The World Bank is making its biggest investments in infrastructure, energy, and clean water projects in several years, but it is disappointed that it has to.
This fiscal year, it says it will commit $24.2 billion in financing, an increase of 45% from the year before. It says it’s doing that because private financiers are not only failing to step up, they’re actually withdrawing support.
The World Bank is a financing organization that operates under the United Nations. It offers loans, advice, and other financial services to more than 100 developing countries. The World Bank Urban Advisory Unit is a member of the Council's Advisory Board.
Private projects suffer steep decline
Its financing boost comes as private investment has dropped by nearly 20%. Public-private partnerships and fully private projects have traditionally made up a strong majority of the investment in developing nations and even the sizable leap in World Bank investment does little to bridge that gap.
The decline in private investment equates to $35 billion; the World Bank’s funding increase erases only $7.5 billion of that loss.
Need far outstrips supply
Even before this year’s overall funding decline, the World Bank says there were more than $1 trillion in investment requests that weren’t met by it or private investors.
Because of that shortfall, there are numerous economies that continue to struggle because of a lack of health care, clean water, effective schools and adequate roads.

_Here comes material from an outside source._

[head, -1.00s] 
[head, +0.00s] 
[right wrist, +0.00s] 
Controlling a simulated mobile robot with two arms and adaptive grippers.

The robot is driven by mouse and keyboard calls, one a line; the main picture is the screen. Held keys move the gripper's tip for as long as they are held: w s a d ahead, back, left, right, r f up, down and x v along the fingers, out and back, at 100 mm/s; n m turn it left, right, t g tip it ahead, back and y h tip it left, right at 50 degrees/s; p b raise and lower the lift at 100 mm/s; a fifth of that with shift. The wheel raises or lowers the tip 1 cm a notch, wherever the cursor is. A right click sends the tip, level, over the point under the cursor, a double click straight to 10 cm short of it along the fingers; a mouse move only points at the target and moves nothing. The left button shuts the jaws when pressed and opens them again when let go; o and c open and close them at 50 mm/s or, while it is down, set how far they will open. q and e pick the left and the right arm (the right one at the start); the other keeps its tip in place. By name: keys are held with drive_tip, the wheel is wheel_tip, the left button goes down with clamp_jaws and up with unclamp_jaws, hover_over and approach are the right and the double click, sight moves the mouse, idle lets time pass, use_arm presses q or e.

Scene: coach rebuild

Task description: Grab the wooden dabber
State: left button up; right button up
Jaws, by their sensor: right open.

“Globally, we need additional funding for critical infrastructure projects, and so we welcome efforts that will lead to more long-term financing for transport, energy, clean water and sanitation projects,” World Bank Group President Jim Yong Kim said in a statement. “We have to remember our real competition is ending extreme poverty as soon as possible and our shared goal is to build opportunities and improve the lives of the poor.”